Good application planning begins with establishing personal criteria. Will it be a small, medium or large campus; rural, suburban or urban setting, and what’s the geographical location? Next,  students need to identify possible areas of study, how far do they want to be from home, which campus culture will they be most comfortable in, sports interests, political and religious affiliations, financial and health needs, etc. The most important criteria of all should be personal fit.

• Check your high school transcript - Get a copy of your unofficial transcript and check it for accuracy. Are the classes and corresponding grades correct? Will all the state mandated requirements for graduation be met by June 2020 - especially important for those who have attended more than one high school? It is the student's responsibility to make sure this document is correct.

•  Senior Year Course Load - Follow the 4x5 formula as closely as possible: four years of the five core subjects: English, math, science, history and a foreign language. If it's not possible, get as close as possible. State mandated requirements for graduating from high school will vary from state to state, but in general are lower than those needed for a competitive college application. So avoid the temptation to take only what you need to graduate senior year and opt for a full course load.

• Extra Curricular Activities - All students are so much more than their grades and how they spend their time outside of school speaks volumes to admission officers. Write down everything you do and edit if necessary. See what qualifies as an extra curricular activity and remember the golden rule: quality over quantity.
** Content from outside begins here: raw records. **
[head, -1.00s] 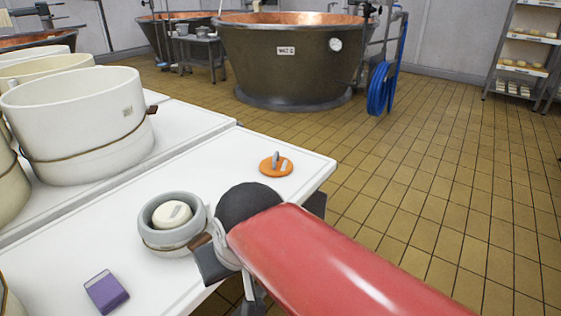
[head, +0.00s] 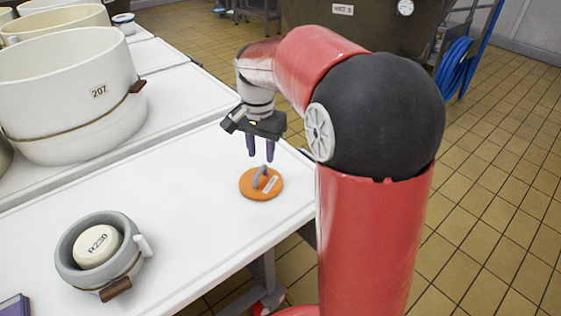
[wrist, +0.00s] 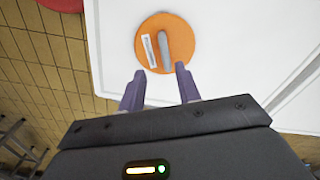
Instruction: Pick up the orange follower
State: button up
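The orange follower (head: 260,184) is a flat orange disc with a grey upright handle and a white label. It lies on the white table near its right edge. In the wrist view the follower (wrist: 153,42) is ahead of my fingertips, with its handle roughly in line with the gap between them. My gripper (head: 260,154) points down above the follower, its purple fingers apart and empty. In the wrist view my gripper (wrist: 160,78) also shows open, with nothing between the fingers.
A grey mould with a white cheese marked R23D (head: 97,245) stands on the table (head: 190,190) to the left. A large white mould marked 207 (head: 75,90) stands behind it. A purple block (head: 14,304) is at the lower left. The table around the follower is clear.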

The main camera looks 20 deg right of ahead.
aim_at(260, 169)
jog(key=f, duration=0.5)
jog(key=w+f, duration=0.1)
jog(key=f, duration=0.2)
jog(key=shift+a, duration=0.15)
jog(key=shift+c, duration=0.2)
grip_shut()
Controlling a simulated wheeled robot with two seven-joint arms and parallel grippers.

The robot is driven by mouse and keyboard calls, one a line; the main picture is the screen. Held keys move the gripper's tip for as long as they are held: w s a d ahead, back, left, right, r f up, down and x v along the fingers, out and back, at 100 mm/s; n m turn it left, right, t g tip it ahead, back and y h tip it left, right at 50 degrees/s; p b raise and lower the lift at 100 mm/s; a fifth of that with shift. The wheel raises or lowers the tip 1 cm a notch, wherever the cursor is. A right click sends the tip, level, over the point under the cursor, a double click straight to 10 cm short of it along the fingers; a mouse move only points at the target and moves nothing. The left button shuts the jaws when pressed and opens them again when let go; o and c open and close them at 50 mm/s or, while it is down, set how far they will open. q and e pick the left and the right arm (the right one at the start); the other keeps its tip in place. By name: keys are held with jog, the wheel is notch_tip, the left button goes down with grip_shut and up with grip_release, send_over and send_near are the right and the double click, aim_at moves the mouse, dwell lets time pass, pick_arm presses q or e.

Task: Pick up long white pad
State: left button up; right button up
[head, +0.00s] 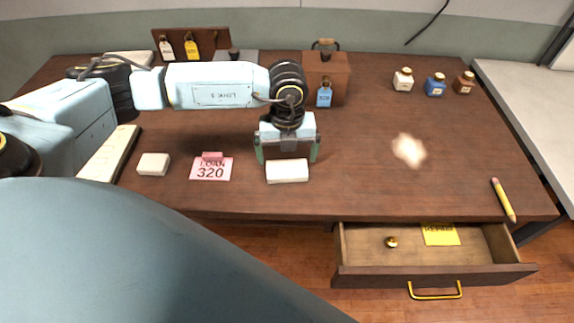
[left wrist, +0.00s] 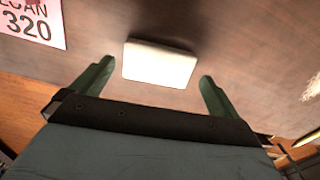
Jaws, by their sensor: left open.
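A long white pad (head: 287,171) lies on the wooden desk near its front edge, right of the pink card. It also shows in the left wrist view (left wrist: 159,63), ahead of and between the two fingertips. My left gripper (head: 287,157) is open and points down just behind the pad in the head view. Its green fingers (left wrist: 155,80) stand apart on either side of the pad, with no visible contact. A smaller white block (head: 153,164) lies farther left on the desk. My right gripper is not in view.
A pink card reading 320 (head: 211,168) lies left of the pad. A brown box with a blue tag (head: 326,78) stands behind my gripper. Several small bottles (head: 435,84) stand at back right. A pencil (head: 503,200) lies at right. An open drawer (head: 365,270) juts out below.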

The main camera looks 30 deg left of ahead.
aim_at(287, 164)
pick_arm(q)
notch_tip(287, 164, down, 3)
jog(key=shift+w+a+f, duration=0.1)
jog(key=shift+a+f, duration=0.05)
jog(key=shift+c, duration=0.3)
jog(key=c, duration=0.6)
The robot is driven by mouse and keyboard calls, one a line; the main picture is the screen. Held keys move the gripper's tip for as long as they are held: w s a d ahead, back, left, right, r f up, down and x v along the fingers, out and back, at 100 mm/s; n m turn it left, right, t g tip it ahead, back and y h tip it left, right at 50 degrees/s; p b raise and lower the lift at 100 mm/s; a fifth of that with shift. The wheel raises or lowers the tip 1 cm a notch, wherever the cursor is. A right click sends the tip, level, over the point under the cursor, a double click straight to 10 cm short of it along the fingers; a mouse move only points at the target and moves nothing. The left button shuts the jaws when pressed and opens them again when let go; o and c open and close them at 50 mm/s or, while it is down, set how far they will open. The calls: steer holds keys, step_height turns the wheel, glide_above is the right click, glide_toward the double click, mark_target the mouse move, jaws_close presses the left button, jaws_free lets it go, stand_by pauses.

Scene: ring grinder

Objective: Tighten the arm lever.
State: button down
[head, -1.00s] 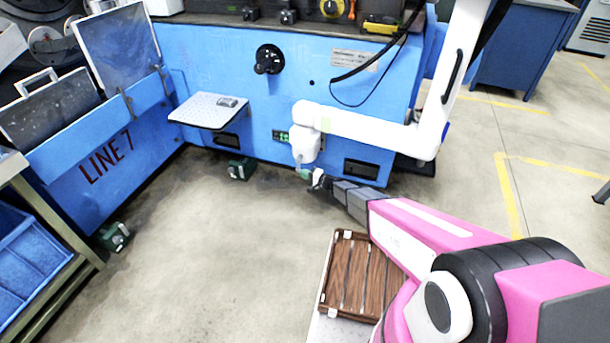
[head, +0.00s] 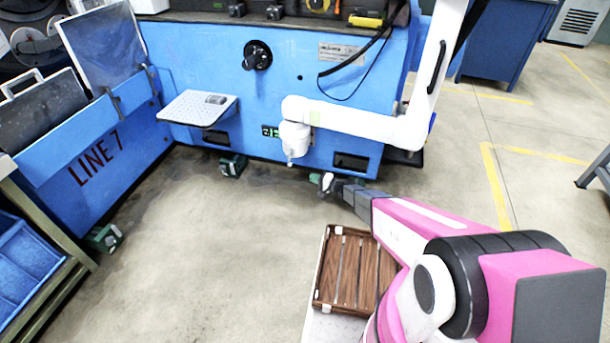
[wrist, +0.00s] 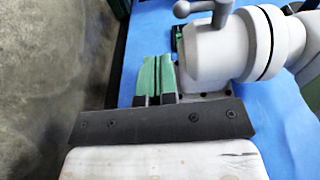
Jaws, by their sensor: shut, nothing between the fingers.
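The arm lever (wrist: 207,9) is a small grey handle with a rounded end, on the white cylindrical joint (wrist: 213,52) of the white jointed arm. In the head view this joint (head: 295,138) hangs in front of the blue machine, and the lever is too small there to make out clearly. My gripper (head: 317,179) is below and to the right of the joint in the head view. In the wrist view its green fingers (wrist: 156,72) are together and empty. The lever lies beyond the fingertips and to the right, apart from them.
The blue machine (head: 285,85) fills the back, with a small shelf (head: 182,107) and a black knob (head: 257,56) on its face. Green feet (head: 231,166) stand near the floor. A wooden slatted crate (head: 325,283) is beside my arm. The floor at left centre is clear.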

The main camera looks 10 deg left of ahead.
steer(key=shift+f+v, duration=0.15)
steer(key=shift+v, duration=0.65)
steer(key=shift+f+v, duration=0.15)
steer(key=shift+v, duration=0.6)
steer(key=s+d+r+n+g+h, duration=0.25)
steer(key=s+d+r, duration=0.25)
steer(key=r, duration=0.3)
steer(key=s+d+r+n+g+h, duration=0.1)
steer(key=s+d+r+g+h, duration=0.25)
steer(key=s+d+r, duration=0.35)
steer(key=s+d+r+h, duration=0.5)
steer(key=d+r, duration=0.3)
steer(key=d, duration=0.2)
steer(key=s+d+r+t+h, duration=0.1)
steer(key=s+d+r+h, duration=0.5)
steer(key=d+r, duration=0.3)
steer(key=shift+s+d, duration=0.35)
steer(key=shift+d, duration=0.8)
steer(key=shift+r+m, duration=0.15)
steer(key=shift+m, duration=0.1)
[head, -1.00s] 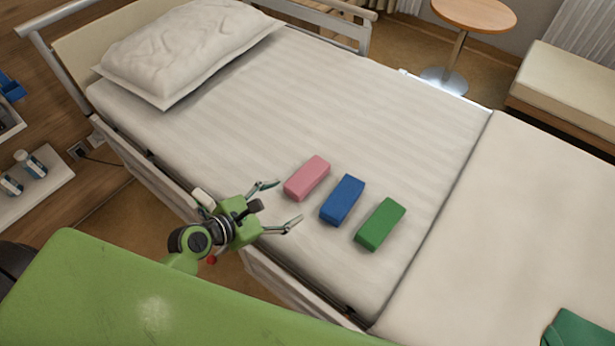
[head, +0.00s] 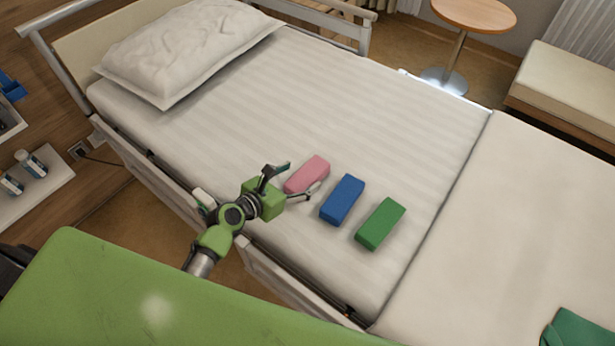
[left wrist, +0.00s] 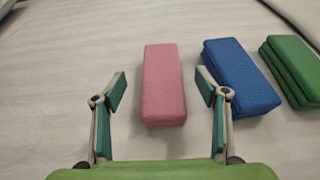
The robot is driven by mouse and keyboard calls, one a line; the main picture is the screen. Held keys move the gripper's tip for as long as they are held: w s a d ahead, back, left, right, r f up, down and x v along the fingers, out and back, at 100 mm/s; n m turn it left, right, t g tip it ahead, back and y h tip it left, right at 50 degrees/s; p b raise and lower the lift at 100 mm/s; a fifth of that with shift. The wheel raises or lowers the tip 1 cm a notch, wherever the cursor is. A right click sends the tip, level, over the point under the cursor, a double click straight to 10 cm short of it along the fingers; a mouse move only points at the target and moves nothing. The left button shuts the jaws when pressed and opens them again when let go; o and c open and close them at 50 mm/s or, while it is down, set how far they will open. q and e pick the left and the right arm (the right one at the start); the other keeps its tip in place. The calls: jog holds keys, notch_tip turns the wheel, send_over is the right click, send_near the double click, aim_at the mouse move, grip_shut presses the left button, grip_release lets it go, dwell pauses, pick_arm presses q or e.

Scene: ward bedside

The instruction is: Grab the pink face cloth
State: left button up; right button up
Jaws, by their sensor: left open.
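The pink face cloth (head: 308,173) is a folded block lying on the bed's white sheet, leftmost of three cloths in the head view. In the left wrist view the pink cloth (left wrist: 164,84) lies ahead, between the lines of the two fingers. My left gripper (head: 294,182) is open at the cloth's near end. In the left wrist view the open left gripper (left wrist: 162,88) has a fingertip to either side of the cloth's near part, with gaps; it holds nothing. The right gripper is not in view.
A blue folded cloth (head: 342,200) lies just right of the pink one, close to the right finger. A green folded cloth (head: 381,224) lies beyond it. The pillow (head: 185,48) is at the bed's head. The bed's side rail (head: 170,185) runs below my left arm.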

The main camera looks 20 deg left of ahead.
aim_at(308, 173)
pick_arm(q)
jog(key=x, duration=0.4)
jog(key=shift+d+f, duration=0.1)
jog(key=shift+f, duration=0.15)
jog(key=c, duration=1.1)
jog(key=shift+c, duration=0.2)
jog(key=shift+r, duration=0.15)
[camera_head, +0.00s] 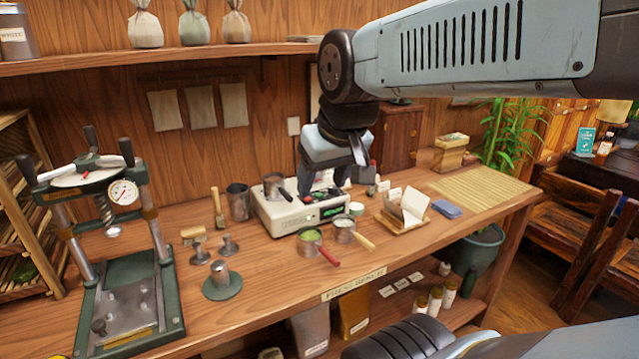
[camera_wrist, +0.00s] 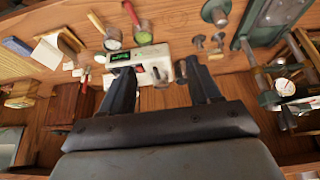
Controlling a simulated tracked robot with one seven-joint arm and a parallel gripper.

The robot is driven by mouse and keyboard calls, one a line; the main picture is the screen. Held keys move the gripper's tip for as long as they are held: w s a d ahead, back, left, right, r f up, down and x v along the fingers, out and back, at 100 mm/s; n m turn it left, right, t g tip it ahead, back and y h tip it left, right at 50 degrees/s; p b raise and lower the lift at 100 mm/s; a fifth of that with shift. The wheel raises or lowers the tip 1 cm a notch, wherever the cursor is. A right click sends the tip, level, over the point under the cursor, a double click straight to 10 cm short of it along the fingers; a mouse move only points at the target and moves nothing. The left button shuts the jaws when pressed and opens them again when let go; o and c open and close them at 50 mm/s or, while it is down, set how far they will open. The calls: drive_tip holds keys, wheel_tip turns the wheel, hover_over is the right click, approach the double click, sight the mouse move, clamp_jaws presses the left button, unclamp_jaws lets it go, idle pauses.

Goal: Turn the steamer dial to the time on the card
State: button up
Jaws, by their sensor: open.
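The steamer is a white box (camera_head: 283,219) on the wooden bench, with a green lit display on its front panel. It also shows in the wrist view (camera_wrist: 181,52), where its green display (camera_wrist: 120,57) is near my one finger. A small dark round part, possibly the dial (camera_wrist: 155,73), appears between my fingers; its pointer setting is too small to read. My gripper (camera_head: 323,189) is open above the steamer's right part, its fingers spread in the wrist view (camera_wrist: 162,80). It hides part of the panel. A pale card (camera_head: 414,204) stands on a wooden holder to the right; its writing is unreadable.
A small pot (camera_head: 273,184) sits on the steamer's left. A red-handled pan of green stuff (camera_head: 311,238) and a wooden-handled strainer (camera_head: 345,229) lie in front. A green press (camera_head: 125,290) stands left. A blue block (camera_head: 446,209) and bamboo mat (camera_head: 482,190) lie right.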

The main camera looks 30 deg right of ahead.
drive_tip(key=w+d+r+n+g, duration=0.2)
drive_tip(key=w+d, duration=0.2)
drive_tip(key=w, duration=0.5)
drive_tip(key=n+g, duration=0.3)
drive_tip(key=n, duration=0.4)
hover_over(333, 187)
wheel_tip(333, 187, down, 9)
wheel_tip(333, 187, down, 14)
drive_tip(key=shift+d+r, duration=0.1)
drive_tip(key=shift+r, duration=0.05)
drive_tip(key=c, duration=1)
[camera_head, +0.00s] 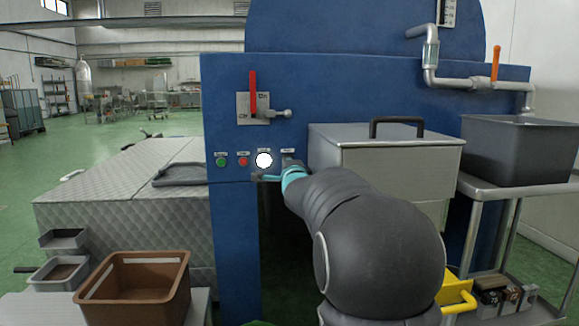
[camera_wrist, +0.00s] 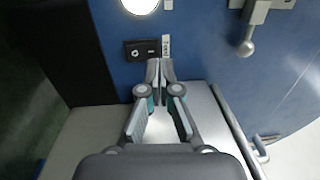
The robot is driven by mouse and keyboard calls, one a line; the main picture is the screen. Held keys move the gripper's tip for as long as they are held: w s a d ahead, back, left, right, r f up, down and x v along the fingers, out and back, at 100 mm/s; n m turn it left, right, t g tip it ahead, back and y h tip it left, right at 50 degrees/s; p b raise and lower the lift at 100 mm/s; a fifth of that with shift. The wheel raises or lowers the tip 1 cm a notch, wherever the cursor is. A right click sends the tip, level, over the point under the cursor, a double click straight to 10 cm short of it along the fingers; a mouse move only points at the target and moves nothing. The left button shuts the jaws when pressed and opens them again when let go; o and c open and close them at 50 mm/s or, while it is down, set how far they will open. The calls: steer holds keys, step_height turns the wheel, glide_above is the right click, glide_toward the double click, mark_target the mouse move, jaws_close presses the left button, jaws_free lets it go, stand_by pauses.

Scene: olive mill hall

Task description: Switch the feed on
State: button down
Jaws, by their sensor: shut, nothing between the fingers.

Don’t forget to mention those jobs (both paid and unpaid) as they show many great personal qualities that colleges are looking for in their students.

•  SAT/ACT Scores - One of the three most important parts of a student's academic profile after the transcript and GPA/class rank are their SAT/ACT scores. But what's a good score?  Also, more and more colleges are now ‘test optional’ meaning that the student decides whether to submit their scores when applying. Click here for more detailed information.

Prefer to retake either test? Next SAT is August 24th and the next ACT is September 14th. Scores will be back in time for the early admission due dates.

•  College List - Put together a list of schools you'd like to apply to. Everyone should aim to have a well balanced college list of reach, target and safety schools. While many would encourage students to throw the net wide, a well researched list of 8-12 schools has proven to be more successful in the long run. And remember, any school with a single digit admission rate, regardless of the rigor of the student's transcript or strength of SAT/ACT scores, should not be considered a safety school. 

•  College Essay - Fortunately for everyone, the 2019-2020 essay prompts are the same as last year’s. Besides good grammar and spelling, a college essay is NOT an English class essay and never assume you know what the admissions officers want to read or that a good essay is a reformatted resume. It's often the small 'incident' that makes the best essay topic. An essay has accomplished its job if the reader learns something about the applicant that is not already contained in the application.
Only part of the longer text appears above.